Written exercise. The listing below should be printed exactly, every line of it. Skip the pictures.
>>>>>
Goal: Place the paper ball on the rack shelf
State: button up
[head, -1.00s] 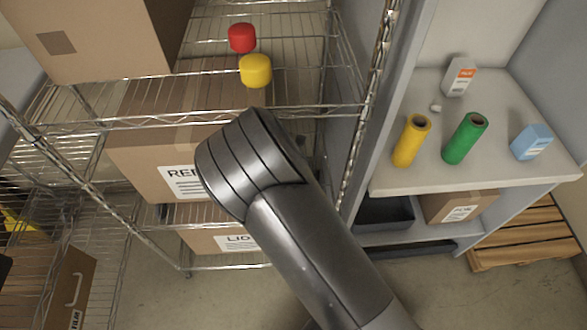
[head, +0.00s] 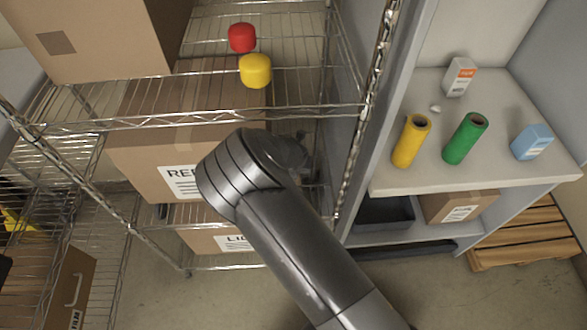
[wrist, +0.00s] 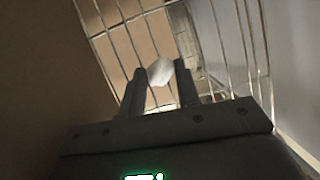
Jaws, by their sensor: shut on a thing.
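The paper ball (wrist: 160,71) is a small white lump between the two fingertips of my gripper (wrist: 160,82) in the wrist view. My gripper is shut on it. In the head view my arm hides the gripper and the ball. My arm's elbow-like end is in front of the rack, below the shelf's front rail in the picture. Wire bars also show beyond the fingers in the wrist view.
A large cardboard box (head: 90,35) fills the shelf's left part. More boxes (head: 140,155) sit below. A rack post (head: 365,115) and grey panel stand to the right. The bench (head: 400,184) there holds yellow and green rolls, small cartons and a small white lump.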

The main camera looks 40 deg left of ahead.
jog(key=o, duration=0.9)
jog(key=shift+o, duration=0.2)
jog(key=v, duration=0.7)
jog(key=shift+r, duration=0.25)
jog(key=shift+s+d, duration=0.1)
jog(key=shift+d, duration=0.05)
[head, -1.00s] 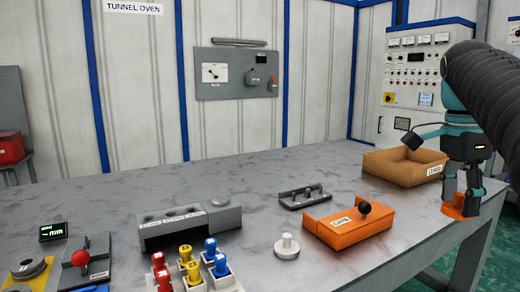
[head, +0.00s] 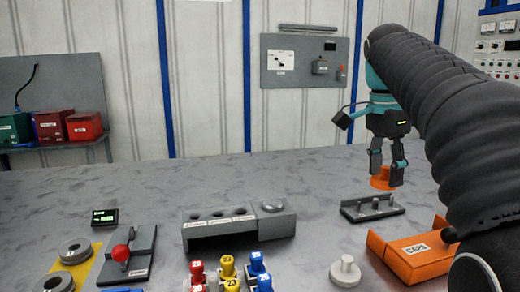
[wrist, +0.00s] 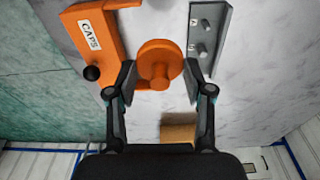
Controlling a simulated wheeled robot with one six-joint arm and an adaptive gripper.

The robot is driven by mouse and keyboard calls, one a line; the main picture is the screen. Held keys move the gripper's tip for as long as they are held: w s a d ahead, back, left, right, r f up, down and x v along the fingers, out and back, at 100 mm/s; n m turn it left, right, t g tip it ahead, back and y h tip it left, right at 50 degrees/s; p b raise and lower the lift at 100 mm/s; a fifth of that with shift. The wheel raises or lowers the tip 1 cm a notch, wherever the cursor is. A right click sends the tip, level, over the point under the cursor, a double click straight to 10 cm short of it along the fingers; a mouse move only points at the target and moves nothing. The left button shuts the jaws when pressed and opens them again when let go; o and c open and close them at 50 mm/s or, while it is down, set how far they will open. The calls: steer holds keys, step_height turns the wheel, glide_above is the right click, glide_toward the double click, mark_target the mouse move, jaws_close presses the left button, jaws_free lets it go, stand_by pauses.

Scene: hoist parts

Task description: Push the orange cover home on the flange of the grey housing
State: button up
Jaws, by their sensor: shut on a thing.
<<<<<
Finished task.
Goal: Place the paper ball on the rack shelf
State: button up
[head, -1.00s] 
[head, +0.00s] 
[wrist, +0.00s] 
Jaws, by their sensor: shut on a thing.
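The paper ball (wrist: 160,71) is a small white lump between the two fingertips of my gripper (wrist: 160,82) in the wrist view. My gripper is shut on it. In the head view my arm hides the gripper and the ball. My arm's elbow-like end is in front of the rack, below the shelf's front rail in the picture. Wire bars also show beyond the fingers in the wrist view.
A large cardboard box (head: 90,35) fills the shelf's left part. More boxes (head: 140,155) sit below. A rack post (head: 365,115) and grey panel stand to the right. The bench (head: 400,184) there holds yellow and green rolls, small cartons and a small white lump.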

The main camera looks 40 deg left of ahead.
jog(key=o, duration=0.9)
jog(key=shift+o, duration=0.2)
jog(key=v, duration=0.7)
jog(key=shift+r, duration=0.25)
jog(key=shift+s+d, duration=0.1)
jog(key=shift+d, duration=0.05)
[head, -1.00s] 
[head, +0.00s] 
[wrist, +0.00s] 
Controlling a simulated wheeled robot with one six-joint arm and an adaptive gripper.

The robot is driven by mouse and keyboard calls, one a line; the main picture is the screen. Held keys move the gripper's tip for as long as they are held: w s a d ahead, back, left, right, r f up, down and x v along the fingers, out and back, at 100 mm/s; n m turn it left, right, t g tip it ahead, back and y h tip it left, right at 50 degrees/s; p b raise and lower the lift at 100 mm/s; a fifth of that with shift. The wheel raises or lowers the tip 1 cm a notch, wherever the cursor is. A right click sends the tip, level, over the point under the cursor, a double click straight to 10 cm short of it along the fingers; a mouse move only points at the target and moves nothing. The left button shuts the jaws when pressed and opens them again when let go; o and c open and close them at 50 mm/s or, while it is down, set how far they will open. The calls: steer holds keys, step_height turns the wheel, glide_above is the right click, glide_toward the double click, mark_target the mouse move, jaws_close presses the left button, jaws_free lets it go, stand_by pauses.

Scene: hoist parts

Task description: Push the orange cover home on the flange of the grey housing
State: button up
Jaws, by their sensor: shut on a thing.

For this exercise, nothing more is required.